Vietnam in retrospect
"If we all look back on the history of the past
We can just tell where we are."
Harry Lauder, quoted by Winston Churchill in the Canadian House of Commons, December 30, 1941
The following, slightly modified, is from "The Best and the Brightest" by David Halberstam
Ballantine Books 25th Anniversary Edition, page 665
"But the Nixon [Obama] Administration, like the Johnson [Bush] Administration before it, did not control events, and did not control the rate of the war; and though it could give Thieu [Karzai] air power, it could not give him what he really needed, which was a genuine, indigenous political legitimacy. While Thieu's [Karzai's] regime was as thin and frail as ever, the North Vietnamese [Taliban] were imbued with a total sense of confidence. Time was on their side, they were the legitimate heirs of a revolution, nothing confirmed their legitimacy more than American [NATO] bombs falling on the country.
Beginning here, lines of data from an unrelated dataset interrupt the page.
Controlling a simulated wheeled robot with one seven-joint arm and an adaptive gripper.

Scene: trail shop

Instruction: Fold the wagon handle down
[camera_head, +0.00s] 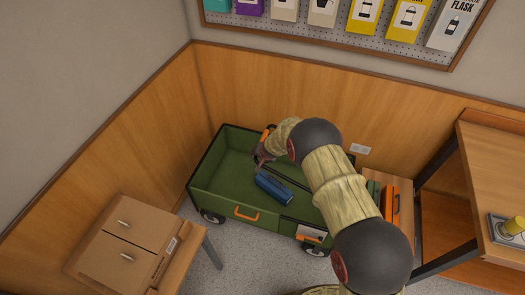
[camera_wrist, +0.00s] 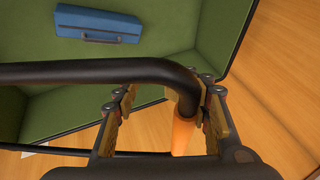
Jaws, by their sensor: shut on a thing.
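The green wagon (camera_head: 215,172) with a dark rim stands in the corner; its green inside also fills much of the wrist view (camera_wrist: 215,35). The wagon handle is a bent black tube (camera_wrist: 90,71) with an orange part (camera_wrist: 183,136). In the head view, its dark bar (camera_head: 306,187) slants above the wagon bed and is partly hidden by my arm. My gripper (camera_head: 262,157) is over the wagon's far part. In the wrist view, my gripper (camera_wrist: 165,108) has its fingers around the handle at the bend, with the right finger close against it.
A blue toolbox (camera_head: 273,187) lies in the wagon. A wooden bench (camera_head: 500,190) stands at the right. Wood-panelled walls close in behind the wagon. Some grey floor shows in front.

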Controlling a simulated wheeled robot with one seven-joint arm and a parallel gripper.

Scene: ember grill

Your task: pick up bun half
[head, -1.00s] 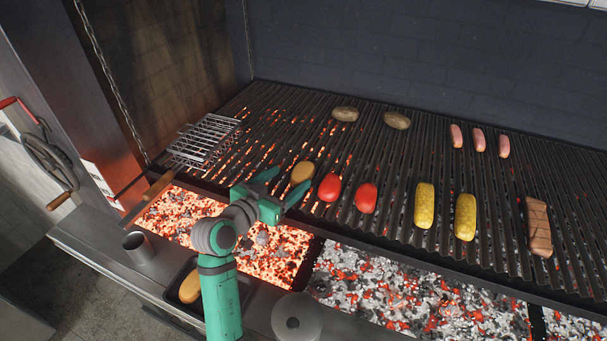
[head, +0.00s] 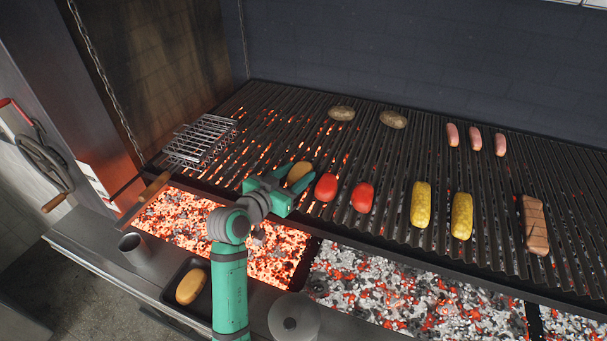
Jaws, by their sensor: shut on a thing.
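A golden-brown bun half (head: 299,172) is at the front left part of the grill grate (head: 388,215). My green gripper (head: 290,176) reaches over the grate from the front and is shut on this bun half, with its fingers on either side. Part of the bun half is hidden by the gripper. Whether it is lifted off the bars cannot be told. Another bun half (head: 190,286) lies in a dark tray (head: 168,297) at the front left ledge.
Two red tomatoes (head: 326,187) lie just right of my gripper. Corn, a scored slab of meat, sausages and potatoes (head: 342,113) lie farther off. A wire grill basket (head: 201,140) lies to the left. Glowing coals (head: 270,250) are below in front.

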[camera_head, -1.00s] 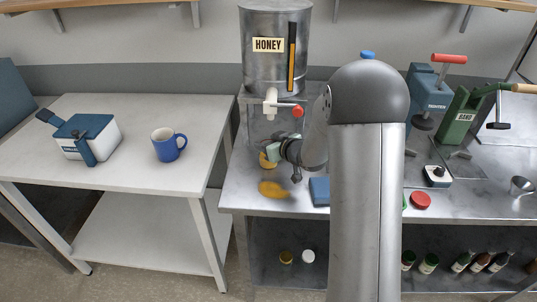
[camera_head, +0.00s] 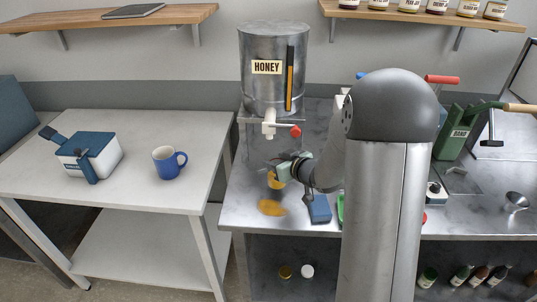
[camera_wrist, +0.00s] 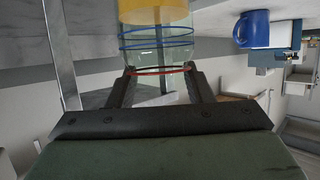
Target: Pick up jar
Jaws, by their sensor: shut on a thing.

Eventually, they knew, the Americans would have to leave. What was it a fully confident Pham Van Dong had told Harrison Salisbury of the New York Times in December 1966 in Hanoi: 'And how long do you Americans want to fight, Mr. Salisbury...one year? Two years? Three Years? Five Years? Ten years? Twenty years? We will be glad to accommodate you.'
....
"And so the war went on, tearing at this country; a sense of numbness seemed to replace an earlier anger. There was, Americans were finding, no light at the end of the tunnel, only greater darkness."